What will always stand out for me this week was our first cliff walk; my most favourite place in all of the world — the walk down at our beach which I have been dreaming about doing with a newborn nestled in my sling and Joel and Ella scurrying ahead of me for nine months now. The exact walk we did the day before Billy was born.
It was utterly surreal and completely normal all at once, much like the week surrounding it. What I remember most is smiling to every stranger that passed by so hard I’m sure they thought I’d just downed a couple of ecstasy pills. One elderly man even tipped his hat and nodded his head as he passed me and I nearly erupted into this kind of spasm since I’m sure he only did it because he was admiring how perfect my baby was and how freaking amazing my life must be.
While one is busy parading their newborn baby around, pride popping from one’s eyes like a bottle of champagne, obviously the whole world stops in their tracks for one to pass, revered into dazzled silence. Obviously.
The second thing I remember most is reminiscing about the last time we took this walk — the day before Billy was born — and all the things I was feeling. Joy, certainly, but mostly that an era was ending and how bittersweet that felt. Looking back now, of course, things are vastly different. Perhaps an era has ended, but not in the way I anticipated. Closings, endings — they all imply the cessation of something; that something terminates, that there is loss.
If I have lost anything, it certainly isn’t my daughter, which I feared. How I thought I’d lose her, I’m not even sure. You know what she does? She looks at me and smiles so big, so proudly, that I can’t even see her eyes anymore and she says, “Big sister. Ella, big sister“.
It takes all I have not to bury my face in her neck and sob like a crazy person because I realize now that the only thing we’ve lost is that absent space where he was supposed to be. There are no spaces anymore. We’ve given her the greatest gift we ever could — a brother to belong to — and I don’t know a lot, but I sure as hell know that loss is the last word I’d use to describe this changing of our family’s season.
If anything, we’ve gained the entire universe.
More to come.
x
12 Responses to “The First Week”
Oh he’s just gorgeous Rach! Such a beautiful little family you 4 make!
It’s lovely to hear how the transition from one to two children has come much more naturally than you expected. I don’t know how it feels to go from having one child to two, or more, as we went from none to 2 instantly, but I can imagine the special, close bond you must have with your first child. But now, I’m sure you can’t imagine it any other way!
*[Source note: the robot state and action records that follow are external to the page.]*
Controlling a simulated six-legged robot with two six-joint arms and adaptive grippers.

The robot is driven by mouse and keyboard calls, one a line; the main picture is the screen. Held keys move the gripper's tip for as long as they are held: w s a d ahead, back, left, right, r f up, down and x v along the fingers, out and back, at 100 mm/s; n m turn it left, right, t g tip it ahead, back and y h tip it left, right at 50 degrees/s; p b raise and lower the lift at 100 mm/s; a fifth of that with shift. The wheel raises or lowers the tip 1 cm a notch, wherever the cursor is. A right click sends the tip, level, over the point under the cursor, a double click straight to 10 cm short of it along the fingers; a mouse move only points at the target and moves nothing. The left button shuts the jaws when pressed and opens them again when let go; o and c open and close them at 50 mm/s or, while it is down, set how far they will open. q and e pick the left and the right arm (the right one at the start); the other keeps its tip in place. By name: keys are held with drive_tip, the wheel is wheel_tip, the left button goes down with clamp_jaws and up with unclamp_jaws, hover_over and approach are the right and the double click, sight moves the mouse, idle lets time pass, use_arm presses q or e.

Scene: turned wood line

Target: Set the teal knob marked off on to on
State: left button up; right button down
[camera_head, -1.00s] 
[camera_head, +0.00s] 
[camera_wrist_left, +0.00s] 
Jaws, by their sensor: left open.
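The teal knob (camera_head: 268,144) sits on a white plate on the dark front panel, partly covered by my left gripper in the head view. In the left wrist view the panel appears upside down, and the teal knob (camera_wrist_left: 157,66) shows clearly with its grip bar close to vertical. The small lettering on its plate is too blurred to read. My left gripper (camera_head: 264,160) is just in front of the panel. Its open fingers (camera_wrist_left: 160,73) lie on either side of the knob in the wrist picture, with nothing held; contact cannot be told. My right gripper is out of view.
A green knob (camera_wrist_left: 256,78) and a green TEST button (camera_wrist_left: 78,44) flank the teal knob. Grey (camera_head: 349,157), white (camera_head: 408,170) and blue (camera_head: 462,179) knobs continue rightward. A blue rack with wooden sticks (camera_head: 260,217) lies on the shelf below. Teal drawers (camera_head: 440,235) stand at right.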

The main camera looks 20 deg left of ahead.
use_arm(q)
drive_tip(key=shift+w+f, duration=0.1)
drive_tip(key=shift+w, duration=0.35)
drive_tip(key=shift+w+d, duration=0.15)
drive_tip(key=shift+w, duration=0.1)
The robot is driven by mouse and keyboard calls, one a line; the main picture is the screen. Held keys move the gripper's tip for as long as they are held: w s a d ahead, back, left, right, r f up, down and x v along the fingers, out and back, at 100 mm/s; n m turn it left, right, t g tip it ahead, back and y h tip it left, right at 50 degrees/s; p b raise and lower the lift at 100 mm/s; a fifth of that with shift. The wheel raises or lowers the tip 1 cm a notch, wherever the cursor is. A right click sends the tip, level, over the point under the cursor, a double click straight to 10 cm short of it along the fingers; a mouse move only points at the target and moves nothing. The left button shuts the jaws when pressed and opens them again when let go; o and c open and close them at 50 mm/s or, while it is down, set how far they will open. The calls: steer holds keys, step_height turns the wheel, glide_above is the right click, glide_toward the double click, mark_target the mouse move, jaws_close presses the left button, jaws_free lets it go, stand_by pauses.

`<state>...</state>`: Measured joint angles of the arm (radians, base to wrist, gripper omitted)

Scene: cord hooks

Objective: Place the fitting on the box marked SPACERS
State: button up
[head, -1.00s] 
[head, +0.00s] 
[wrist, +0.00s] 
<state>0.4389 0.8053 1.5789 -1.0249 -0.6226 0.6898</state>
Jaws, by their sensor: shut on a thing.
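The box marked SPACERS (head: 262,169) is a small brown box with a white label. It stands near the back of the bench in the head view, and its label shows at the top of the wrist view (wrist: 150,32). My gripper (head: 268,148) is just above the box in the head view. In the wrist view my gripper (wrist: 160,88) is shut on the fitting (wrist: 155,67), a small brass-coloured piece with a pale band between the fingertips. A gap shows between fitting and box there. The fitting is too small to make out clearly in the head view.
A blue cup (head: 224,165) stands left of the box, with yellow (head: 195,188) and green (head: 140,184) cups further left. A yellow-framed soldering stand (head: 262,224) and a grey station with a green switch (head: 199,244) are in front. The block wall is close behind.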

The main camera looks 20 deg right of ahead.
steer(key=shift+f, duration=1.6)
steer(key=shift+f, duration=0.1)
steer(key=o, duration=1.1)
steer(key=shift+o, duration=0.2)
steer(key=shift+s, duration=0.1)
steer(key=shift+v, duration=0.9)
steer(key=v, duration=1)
I definitely can’t imagine it any other way. He is sooooo divine Nat. I’m just so happy 🙂
I love this. Ella’s in heaven too, as it seems 🙂
She is! Especially if she gets to poke his eyes for a few seconds before we tell her not to!
TOO gorgeous! Huge congratulations and – of course – as if people wouldn’t be marveling at the radiant Mum and her newly expanded brood 🙂 xxx
Lol. Of course!! Thanks for your congratulations xox
I adore the way you write
what a lovely thing to say…thank you x
Tis true, I always hang out to read your blog. You are so positive and kind of “romantic” about life, it that makes any sense? It’s a special thing to be so full of love for this life, and I think that’s exactly how you are. Reading your posts always makes me re-evaluate things and through them I’m learning to take so much more joy out of the simple things. Thank you.
I haven’t always been so full of love for this life, but over the years, the best way I’ve found to be truly happy is always about the simple things – noticing them more, celebrating them more. It’s so nice to hear you are doing the same. We get one shot at life, right? (Maybe) 🙂
Just gorgeous. Billy, Your ‘little family’. The photos. Your life! May you always be this present in the joy of the moment.